Friday, September 25, 2009

my comfort song, what's yours?

I've been depressed for so long now because of all the school works and the pressure from it. Really, BIG TIME! Whenever I can't contain all these things, hate to admit, I just simply cry. Cry all the pain from inside, at least to get rid even just a little of this pain. After I do the crying, there's just one thing I really wanted to do - to listen. Feel the stillness of everything and listen to anything that my ears will hear; the chirping of birds, sound of raindrops dropping from the gutter, the sound of the leaves as they are being blown by wind. Simple things that make me relax, feel a little better. But one thing that never fails to give me the true rest when all troubles seem to overtook me is listening to my comfort songs, Christian songs.

Though there are so many contemporary music that I can really relate to, Christian songs still give a different impact.
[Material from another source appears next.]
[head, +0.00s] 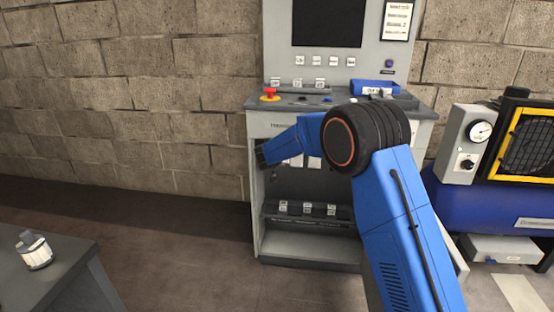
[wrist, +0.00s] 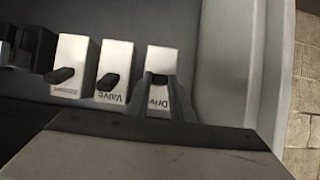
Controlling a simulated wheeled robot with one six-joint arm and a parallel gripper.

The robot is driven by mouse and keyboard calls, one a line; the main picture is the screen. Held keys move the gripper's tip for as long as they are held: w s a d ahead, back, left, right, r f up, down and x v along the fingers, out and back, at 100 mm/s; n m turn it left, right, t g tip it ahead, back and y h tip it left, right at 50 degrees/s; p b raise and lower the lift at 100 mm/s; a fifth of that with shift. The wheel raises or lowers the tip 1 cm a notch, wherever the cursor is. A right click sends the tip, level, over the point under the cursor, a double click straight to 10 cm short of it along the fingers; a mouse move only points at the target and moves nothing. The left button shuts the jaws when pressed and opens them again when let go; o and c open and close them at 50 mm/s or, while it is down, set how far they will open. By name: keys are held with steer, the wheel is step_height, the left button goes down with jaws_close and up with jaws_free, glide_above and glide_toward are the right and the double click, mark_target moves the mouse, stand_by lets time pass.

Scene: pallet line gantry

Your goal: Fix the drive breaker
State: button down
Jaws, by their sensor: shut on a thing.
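In the wrist view, the drive breaker (wrist: 162,58) is the rightmost of a row, a white block whose partly covered label begins "Driv", seen upside down. My gripper (wrist: 161,84) is shut on its small black lever, one fingertip on each side. In the head view, my arm reaches to the grey cabinet (head: 255,200), and I cannot make out the fingertips there.
The cabinet's desk carries a red emergency button (head: 269,95) and a blue tray (head: 375,87). Lower in the cabinet is a row of labelled parts (head: 307,209). A blue compressor tank (head: 480,208) stands at right, and a grey table (head: 60,265) at lower left. The floor between is clear.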

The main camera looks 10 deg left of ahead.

This is solely because the theme is about God. I am a true believer. I continue to love him because of the blessings He continue to give me; safety of my beloved family and having real friends I can rely on, and I can't imagine my life without Him in my life. I love him. So, everytime I listen to those kinds of songs, I remember God and his promises to His children, to us.

"Come to me, all who are weary and burdened, I will give you rest." (Matthew 11:28)

God keeps on reminding me of this word of His as I play Christian songs. As I listen to it, I find my rest as I have realized that God will always be there to understand and to comfort me. When I feel hopeless, He will make a way where there seems to be no way. He is my hope, my refuge and my strength when all seem to fail. Messages conveyed from these Christian songs are much stronger when you sing it, as if the song becomes your prayer. You praise God through music and talk to Him through your heart. Singing these will unveil what your heart really desires and God will see it. As what the saying goes, "Let your heart do the talking." Whenever I do this, I give everything to God. I let Him take care of everything, everything. This puts me to rest, give me comfort.

Now you know what is one of the things that still keeps me moving, keeping me on my feet on the middle of trouble.

Friday, September 18, 2009

death: are you ready?

I'll tell you a sad story I had experience few months ago.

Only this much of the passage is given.